A reduction in the transaction costs of collaboration to the level that is possible with many-to-many media, allows new forms of organizations that collaborate openly by sharing knowledge in value chains across space and time. Such open value chains need new forms of organizational strategy and leadership if they shall live up to their promise. There are several examples of great leadership of Open Knowledge Communities, Jimbo Wales, Linus Torvalds, or Ory Okolloh come to mind. However, there is not yet much thinking about how to teach the principles of such leadership. There is some writing on the new logic of many-to-many society and there are some very practical how-to-guides, however, what is missing is a fundamental reflection on what strategy will look like in a many-to-many world. In philosophical terms, we are missing a realistic perspective on the fundamental transformation we are experiencing. In keynotes and seminars, I have expressed this need with the question, „what would Machiavelli suggest to us in an open knowledge society?“

His talk is scheduled for June, 30th at 19:30, for details see: “Openness as Strategy: Leading Open Knowledge Communities

Machiavelli was the earliest thinker that was able to see and translate into strategic advice the new modern paradigm developing. He understood that with the rediscovery of antiquity and the emerging humanism, the legitimation of collective action was transforming. He understood the perpetual governance crisis of modernity that developed when authority was not anymore legitimated by a transcendent source, i.e. God. Where until the 16th Century an allusion to god or nature was sufficient to explain human governance, he unearthed the relevance of immanent legitimation and formulated it as strategy advice to the prince. We are living through a similar time, the shift is just as profound. We are moving away from the idea of hierarchical organizations in business, government and civil society into a world of networked and project-centered open value chains. However, our conceptual vocabulary and our culture is still stuck in the 20th Century and therefore we do not yet fully realize their potential. What is missing is a strategy guide to this brave new world. Machiavelli took up the challenge of trying to make sense of a world that was moving from understanding itself as deterministically following the transcendent will to a world of freedom and choice. In an analogous fashion, we have to try to understand the underlying principles of many-to-many society to outline strategies for successful collective action.
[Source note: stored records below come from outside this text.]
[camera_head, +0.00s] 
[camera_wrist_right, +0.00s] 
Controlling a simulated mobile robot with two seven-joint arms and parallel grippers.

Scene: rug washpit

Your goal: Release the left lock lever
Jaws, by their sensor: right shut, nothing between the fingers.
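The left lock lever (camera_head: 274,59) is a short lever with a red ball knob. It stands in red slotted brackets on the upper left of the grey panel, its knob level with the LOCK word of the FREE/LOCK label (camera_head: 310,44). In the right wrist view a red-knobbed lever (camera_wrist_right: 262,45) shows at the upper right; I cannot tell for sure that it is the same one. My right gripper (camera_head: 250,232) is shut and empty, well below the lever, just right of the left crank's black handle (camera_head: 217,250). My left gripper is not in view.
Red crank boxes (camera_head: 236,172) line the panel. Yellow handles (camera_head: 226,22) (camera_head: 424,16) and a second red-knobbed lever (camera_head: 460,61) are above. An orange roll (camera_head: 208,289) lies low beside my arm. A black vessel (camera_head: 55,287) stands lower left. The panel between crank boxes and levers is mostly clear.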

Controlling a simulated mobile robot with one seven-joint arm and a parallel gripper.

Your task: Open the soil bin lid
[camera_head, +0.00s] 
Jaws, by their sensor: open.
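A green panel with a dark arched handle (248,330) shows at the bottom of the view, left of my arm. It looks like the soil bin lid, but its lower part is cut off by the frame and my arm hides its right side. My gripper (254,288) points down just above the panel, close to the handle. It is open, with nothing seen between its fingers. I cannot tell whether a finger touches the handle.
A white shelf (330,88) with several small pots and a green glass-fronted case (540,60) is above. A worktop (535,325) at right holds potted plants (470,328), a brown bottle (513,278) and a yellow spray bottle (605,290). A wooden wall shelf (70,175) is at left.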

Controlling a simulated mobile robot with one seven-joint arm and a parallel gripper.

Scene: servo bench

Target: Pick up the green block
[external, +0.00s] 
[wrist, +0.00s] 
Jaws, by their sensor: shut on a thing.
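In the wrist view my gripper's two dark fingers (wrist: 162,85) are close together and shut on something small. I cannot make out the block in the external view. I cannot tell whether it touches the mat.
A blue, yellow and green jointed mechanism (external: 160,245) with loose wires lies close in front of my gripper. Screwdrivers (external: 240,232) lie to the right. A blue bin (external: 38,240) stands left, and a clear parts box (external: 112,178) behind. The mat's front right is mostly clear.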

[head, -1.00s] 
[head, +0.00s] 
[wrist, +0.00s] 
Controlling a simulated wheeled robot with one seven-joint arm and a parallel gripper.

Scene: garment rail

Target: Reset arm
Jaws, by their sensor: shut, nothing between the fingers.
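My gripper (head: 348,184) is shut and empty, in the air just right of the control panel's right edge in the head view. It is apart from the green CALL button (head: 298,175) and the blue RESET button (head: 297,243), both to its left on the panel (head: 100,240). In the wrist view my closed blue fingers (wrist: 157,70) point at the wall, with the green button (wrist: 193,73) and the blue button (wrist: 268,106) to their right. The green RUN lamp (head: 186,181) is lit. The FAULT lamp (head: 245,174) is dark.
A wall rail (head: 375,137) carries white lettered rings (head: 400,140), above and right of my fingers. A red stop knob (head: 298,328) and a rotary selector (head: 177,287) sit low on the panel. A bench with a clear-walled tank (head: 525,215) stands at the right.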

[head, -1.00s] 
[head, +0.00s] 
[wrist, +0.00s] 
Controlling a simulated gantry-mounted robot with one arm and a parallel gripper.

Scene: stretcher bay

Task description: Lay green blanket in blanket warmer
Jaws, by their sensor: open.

There are two major drivers of many-to-many society: the ease to connect (technology) and the willingness to connect (culture). The ease to connect stems from technologies that allow us to ignore territorial space and linear time. We can post an answer to a question in a forum that was asked several years ago on a different continent. The person that has asked the question might have moved on, but the answer might be relevant to someone in the future that is not even born today. However, without a willingness to interact, without a network culture, the ability does not lead to a changed world. It is not technological determinism, but the interplay between new social practices and enabling technologies that have transformative potential.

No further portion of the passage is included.